All of which makes the forensics of past market shocks rather tricky. Neil Horlock, a technical architect at the multinational investment bank Credit Suisse, believes ambiguity is the issue. He gives the example of a big investor instructing a broker to offload shares in oil, for no other reason than a new-found concern for the environment. Momentarily before the broker executes this order, another broker also sells his shares in the same oil company. Both sales drive down the market value of the oil company, but the second broker, being ahead of the curve, subsequently re-buys his shares and makes a profit. His timing may have been lucky coincidence. On the other hand, he may have had insider knowledge of the big investor’s forthcoming sale – an illegal practice known as “front running”.

Dirty tricks

This is a simple example: dirty tricks in modern finance can be much more sophisticated. In any case, as Horlock explains, distinguishing guilt from innocence involves reconstructing a precise chronology of events, which can be microseconds apart. “Having better clock synchronization means that, if there is an investigation, [the investigators] can ask for all the logs, to demand proof that that the trading was completely above board,” he says. “If the trades are uncorrelated, they can see that quite often by the timestamps.”

This year, in order to bring more protection to markets, the European Union introduced the second version of its Markets in Financial Instruments Directive (MiFID II), which imposes strict requirements on the accuracy of clock synchronization, in some cases down to 100 microseconds. At NPL, Lobo has developed a solution to help big financial organizations achieve that level of accuracy – and more.

Atomic clock

Rigour is key. Delivered with various industry partners, NPL’s solution involves sending timing information through dedicated fibre optics – as well as channels shared with select other service providers – of known length and proven resiliency. Every piece of hardware along the way is chosen for its deterministic behaviour, so that NPL engineers can calculate with great precision how much delay will be incurred. At the client side, timing software is eschewed in favour of hardware-based, NPL-certified time-protocol units. “We manage the time end to end,” says Lobo.

Every minute, these timing units are “pinged” by NPL to ensure that their time is in sync with its record of UTC. The timing protocol accounts for the basic travel time of the pings, but to account for any unknown latencies, one of NPL’s live caesium atomic clocks is transported to the far end of the fibre, where the actual received signal can be calibrated against UTC. At all times, NPL keeps an atomic clock at a hub away from Teddington, to make sure that the timing of the units is correct in case of a fibre breakage.

Precision and traceability

There are, in fact, two aspects to synchronization. One involves precision, which means choosing hardware that operates as quickly and deterministically as possible. The other aspect is traceability. In other words, Lobo and his colleagues can guarantee that they know the path their timing signal took, and its associated accuracy, every step along the way. “Most important is confidence in the infrastructure,” says Lobo.

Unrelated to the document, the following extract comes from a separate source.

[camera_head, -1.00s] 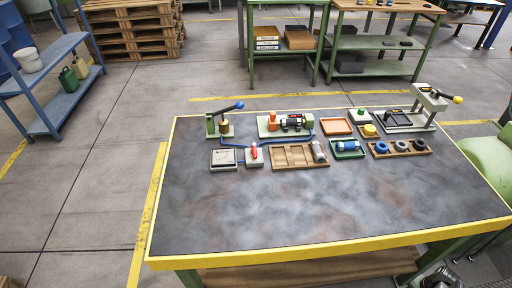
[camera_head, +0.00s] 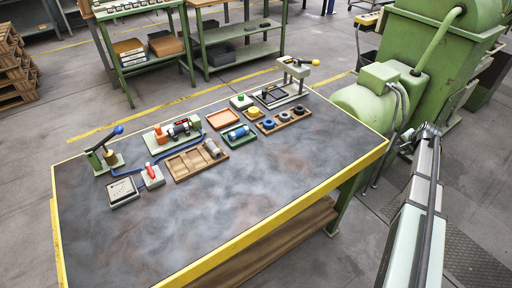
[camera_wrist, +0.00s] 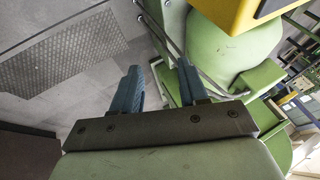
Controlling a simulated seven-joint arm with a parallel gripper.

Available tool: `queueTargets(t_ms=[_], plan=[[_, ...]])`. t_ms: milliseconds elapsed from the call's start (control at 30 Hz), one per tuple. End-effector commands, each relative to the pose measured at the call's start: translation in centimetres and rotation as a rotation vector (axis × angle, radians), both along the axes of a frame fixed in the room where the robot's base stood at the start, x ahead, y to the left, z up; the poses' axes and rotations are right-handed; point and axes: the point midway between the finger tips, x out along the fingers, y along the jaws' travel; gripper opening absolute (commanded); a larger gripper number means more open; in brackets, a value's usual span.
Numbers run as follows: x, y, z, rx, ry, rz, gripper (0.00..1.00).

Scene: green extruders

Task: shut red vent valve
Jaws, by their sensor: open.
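The red vent valve (camera_head: 151,172) is a small red handle on a pale block, near the left part of the table in the head view. A blue hose runs beside it. My gripper (camera_wrist: 158,88) shows in the wrist view with two blue fingers apart and nothing between them. It points at the floor and green machinery, away from the valve. In the head view my arm is at the right, beyond the table's right edge, and I cannot clearly make out the fingers there. The valve does not show in the wrist view.
A blue-knobbed lever press (camera_head: 105,152) and a gauge box (camera_head: 123,191) stand close to the valve. A wooden tray (camera_head: 190,164) lies to its right. The table's front half (camera_head: 220,205) is bare. A large green machine (camera_head: 420,70) stands at the right.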

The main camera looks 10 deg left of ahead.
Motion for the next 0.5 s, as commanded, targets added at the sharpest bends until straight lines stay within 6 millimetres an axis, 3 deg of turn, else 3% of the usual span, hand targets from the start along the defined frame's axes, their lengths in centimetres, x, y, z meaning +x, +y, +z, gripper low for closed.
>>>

Currently, the NPL solution guarantees synchronization to UTC to an accuracy of one microsecond – two orders of magnitude better than that stipulated by MiFID II. As an extra layer of confidence, NPL itself knows the accuracy to yet another order of magnitude (that is, 100 nanoseconds) – Lobo claims they could make it even more accurate, but believes there is no point if the demand is not there. The system has already been supplied to London data centres including Equinix, TeleHouse and Interxion, he says, and foreign organizations are next on the list.

Will a hi-tech solution such as NPL’s become the standard in finance in years to come? Horlock is unsure. “Here’s the thing,” he says. “While better clocks make our business less risky and better regulated, margins across the industry are smaller than they have ever been, and costs are a major factor in selecting any solution. So long as ‘free’ services such as GPS are deemed good enough – something that the European regulators are keen to assure us – then more expensive solutions will have to justify their introduction by demonstrating a return on that investment, such as enabling better analytics.”

One thing is for certain, Horlock says – big financial institutions will have to mitigate against the risks of GPS if they are going to fall in line with MiFID II standards. But there are alternatives to GPS besides NPL’s. Based on technology from the Second World War, eLORAN is a navigation system similar to GPS, using long-wave radio transmitters on the ground rather than up in space. It does not require a fixed communications channel and is cheaper than NPL timekeeping, although it is still ultimately fed by GPS and is not traceable. “Everyone will end up having an alternative to GPS,” Horlock concludes. “Leon’s is a very high-quality alternative, but it comes at a price. And it can only really be delivered to the major financial centres, whereas a lot of us are moving out.”

Lobo counters that an alternative method of timekeeping is of little benefit unless it is calibrated and continuously monitored, to know that it is accurate, stable, resilient and auditable. “The key benefits our solution offers includes end-to-end traceability, audit capability, resiliency, and effectively a trusted time for [a client’s] infrastructure, allowing them to measure internal systems against a stable, accurate reference at the ingress point.”

It is not the first time anyone has had to argue for an improved time standard. The large clock on the former corn exchange in Bristol, UK, where Physics World is published, has two minute-hands: one for “Bristol time”, and one for “London time”, which in the early 19th century was a little over 10 minutes ahead. That was before Bristol’s reluctant adoption of Greenwich Mean Time (GMT) in 1852, five years after its adoption over the rest of Great Britain as a universal time.

GMT made life a lot easier for rail operators of the day, who had until then struggled to coordinate the arrival and departure times of trains in different cities. Lobo believes the NPL system could be just as useful for modern finance. “It’s similar to that unification involving GMT,” he says, “but at the microsecond level.”